Tinha de ter visto. Tinha de demitir depois que soube. Não demitiu. Pediram exoneração.
FOLHA - Outra leitura que se faz da
carta é que o sr. assume sua preferência por José Serra.
FHC - Isso é de uma ingenuidade cruel de quem formula e, de
novo, é pequenez da política
brasileira. Como é que eu vou
ter candidato para uma eleição
que vai se dar daqui a quatro
anos? Só se eu fosse um irrealista, o que eu não sou.
FOLHA - Mas o governador Aécio
Neves não representa a nova geração do PSDB? E, ao chamar sua carta
de desagregadora, ele não está sendo alienado do partido pelo senhor?

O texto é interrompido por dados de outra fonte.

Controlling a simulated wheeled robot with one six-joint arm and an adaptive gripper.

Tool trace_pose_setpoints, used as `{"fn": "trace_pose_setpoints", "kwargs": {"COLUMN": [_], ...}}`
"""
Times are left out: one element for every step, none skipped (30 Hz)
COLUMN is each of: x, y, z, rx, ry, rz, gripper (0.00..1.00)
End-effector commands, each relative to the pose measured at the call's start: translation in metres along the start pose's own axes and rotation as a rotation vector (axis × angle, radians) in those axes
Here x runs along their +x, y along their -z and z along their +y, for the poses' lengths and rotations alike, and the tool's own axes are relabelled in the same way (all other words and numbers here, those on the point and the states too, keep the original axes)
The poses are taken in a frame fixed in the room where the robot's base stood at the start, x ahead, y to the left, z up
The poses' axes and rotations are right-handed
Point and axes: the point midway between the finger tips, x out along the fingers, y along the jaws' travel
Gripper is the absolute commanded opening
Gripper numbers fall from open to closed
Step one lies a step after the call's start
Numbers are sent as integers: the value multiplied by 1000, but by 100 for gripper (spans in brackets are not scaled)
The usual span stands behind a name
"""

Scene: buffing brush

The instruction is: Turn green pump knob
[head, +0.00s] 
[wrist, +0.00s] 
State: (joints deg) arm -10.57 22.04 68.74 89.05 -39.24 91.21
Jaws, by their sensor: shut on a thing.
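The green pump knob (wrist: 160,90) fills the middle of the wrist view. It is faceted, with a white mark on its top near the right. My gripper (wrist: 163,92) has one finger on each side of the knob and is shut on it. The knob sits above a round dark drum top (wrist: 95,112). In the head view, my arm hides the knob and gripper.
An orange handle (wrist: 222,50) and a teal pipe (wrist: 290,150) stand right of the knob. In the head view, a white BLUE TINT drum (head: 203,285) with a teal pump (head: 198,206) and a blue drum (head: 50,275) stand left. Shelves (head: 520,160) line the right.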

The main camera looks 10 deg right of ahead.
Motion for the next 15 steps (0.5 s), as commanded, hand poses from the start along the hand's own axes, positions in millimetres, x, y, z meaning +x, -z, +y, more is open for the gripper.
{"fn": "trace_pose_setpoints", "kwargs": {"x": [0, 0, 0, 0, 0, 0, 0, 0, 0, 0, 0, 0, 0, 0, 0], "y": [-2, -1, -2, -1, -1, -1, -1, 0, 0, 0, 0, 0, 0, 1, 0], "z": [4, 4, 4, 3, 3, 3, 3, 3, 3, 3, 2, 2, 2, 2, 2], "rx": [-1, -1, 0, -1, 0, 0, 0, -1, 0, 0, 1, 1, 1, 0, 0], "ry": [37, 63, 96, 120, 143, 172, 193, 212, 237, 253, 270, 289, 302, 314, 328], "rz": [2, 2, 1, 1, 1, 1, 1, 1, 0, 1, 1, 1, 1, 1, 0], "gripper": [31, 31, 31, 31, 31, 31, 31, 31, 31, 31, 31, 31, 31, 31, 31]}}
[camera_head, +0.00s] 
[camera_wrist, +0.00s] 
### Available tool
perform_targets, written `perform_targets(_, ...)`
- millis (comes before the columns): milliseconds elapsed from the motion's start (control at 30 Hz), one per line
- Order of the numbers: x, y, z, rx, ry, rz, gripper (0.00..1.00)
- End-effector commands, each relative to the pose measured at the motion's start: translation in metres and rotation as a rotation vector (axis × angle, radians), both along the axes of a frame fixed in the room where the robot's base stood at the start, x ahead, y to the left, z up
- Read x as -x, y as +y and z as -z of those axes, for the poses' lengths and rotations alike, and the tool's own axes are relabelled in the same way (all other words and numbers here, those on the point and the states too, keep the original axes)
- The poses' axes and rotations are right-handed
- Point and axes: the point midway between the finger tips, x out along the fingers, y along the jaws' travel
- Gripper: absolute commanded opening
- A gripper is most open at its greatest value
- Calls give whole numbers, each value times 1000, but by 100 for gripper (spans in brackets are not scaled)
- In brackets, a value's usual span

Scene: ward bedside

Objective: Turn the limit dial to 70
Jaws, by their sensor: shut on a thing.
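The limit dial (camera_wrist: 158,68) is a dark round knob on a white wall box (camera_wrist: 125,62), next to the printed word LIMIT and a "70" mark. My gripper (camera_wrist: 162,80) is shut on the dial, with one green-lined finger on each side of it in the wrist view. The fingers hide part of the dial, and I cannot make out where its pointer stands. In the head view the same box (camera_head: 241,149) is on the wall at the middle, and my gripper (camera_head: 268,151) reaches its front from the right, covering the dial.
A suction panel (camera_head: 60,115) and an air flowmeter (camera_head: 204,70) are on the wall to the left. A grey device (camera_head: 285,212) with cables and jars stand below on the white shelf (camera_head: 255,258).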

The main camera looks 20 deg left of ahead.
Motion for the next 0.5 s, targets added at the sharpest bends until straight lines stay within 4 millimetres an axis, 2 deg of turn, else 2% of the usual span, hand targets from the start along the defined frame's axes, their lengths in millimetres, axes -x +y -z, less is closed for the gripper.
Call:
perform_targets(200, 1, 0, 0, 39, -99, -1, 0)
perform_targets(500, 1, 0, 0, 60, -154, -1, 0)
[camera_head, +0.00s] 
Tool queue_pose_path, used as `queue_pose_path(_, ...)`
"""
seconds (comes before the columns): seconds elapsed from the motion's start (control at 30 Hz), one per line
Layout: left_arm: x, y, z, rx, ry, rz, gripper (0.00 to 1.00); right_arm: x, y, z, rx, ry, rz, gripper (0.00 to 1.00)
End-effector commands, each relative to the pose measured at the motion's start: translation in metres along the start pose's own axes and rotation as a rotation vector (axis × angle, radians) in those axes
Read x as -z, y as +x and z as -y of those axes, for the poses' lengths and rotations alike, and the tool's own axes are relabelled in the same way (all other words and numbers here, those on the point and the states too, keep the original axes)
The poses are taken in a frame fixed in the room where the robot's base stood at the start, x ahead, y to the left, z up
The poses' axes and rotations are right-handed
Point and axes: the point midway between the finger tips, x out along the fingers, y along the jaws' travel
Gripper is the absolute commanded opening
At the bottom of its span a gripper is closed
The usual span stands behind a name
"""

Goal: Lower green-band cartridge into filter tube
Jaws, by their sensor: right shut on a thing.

O sr. não está rompendo com ele?
FHC - Mas por que romper?
Não estou rompendo, acho que
ele é uma boa possibilidade.
FOLHA - O sr. não o vê em outro
partido, como se cogita hoje?
FHC - Nunca, sou amigo dele.
Não creio que ele vá para outro
partido, isso é fazer o jogo da
destruição do PSDB, começar a
perguntar agora se vai para outro partido. Isso é gente contra
o PSDB, eu sou a favor.
FOLHA - Na hipótese da reeleição
do presidente Lula, o que acontece
ao PSDB?
FHC - Depende disso, de dar
uma cara. Também o Geraldo
ganhando, você tem de ter cara.
Veja o que aconteceu com o PT.
O partido fez um programa, o
Lula fez outro. É um partido
que não vai governar.
FOLHA - Qual o perigo de partido e
presidente terem programas diferentes?
FHC - Não sei se ele [Lula] tem
programa. Acho que é mais grave. O país tem sempre condições de se manter, é muito diversificado, forte, não tenho
uma visão pessimista. Mas qual
o rumo que foi dado nesse último governo? Mudou o quê? Eu
provoquei, até: nem a reforma
agrária! O modelo foi o nosso.
Isso está bom? Não, isso está
ruim, porque tem muita coisa
que tem de mudar, tem de atualizar. O que se chama de esquerda hoje? É o antiamericanismo e a antiglobalização e o
Estado. Isso antigamente se
chamava de populismo. Os países que têm uma esquerda mais
consistente, que são o Uruguai
e o Chile, não são assim. Ao
contrário, o Uruguai quer fazer
acordo direto com os EUA.
FOLHA - E o sr. vê o Brasil nesse momento mais para Chile e Uruguai ou
Venezuela e Bolívia?
FHC - É ambivalente. Nosso
problema é que nunca tomamos posição. Temos de ter integrações mais amplas no comércio mundial. Nós enfiamos a cabeça na areia com a Alca.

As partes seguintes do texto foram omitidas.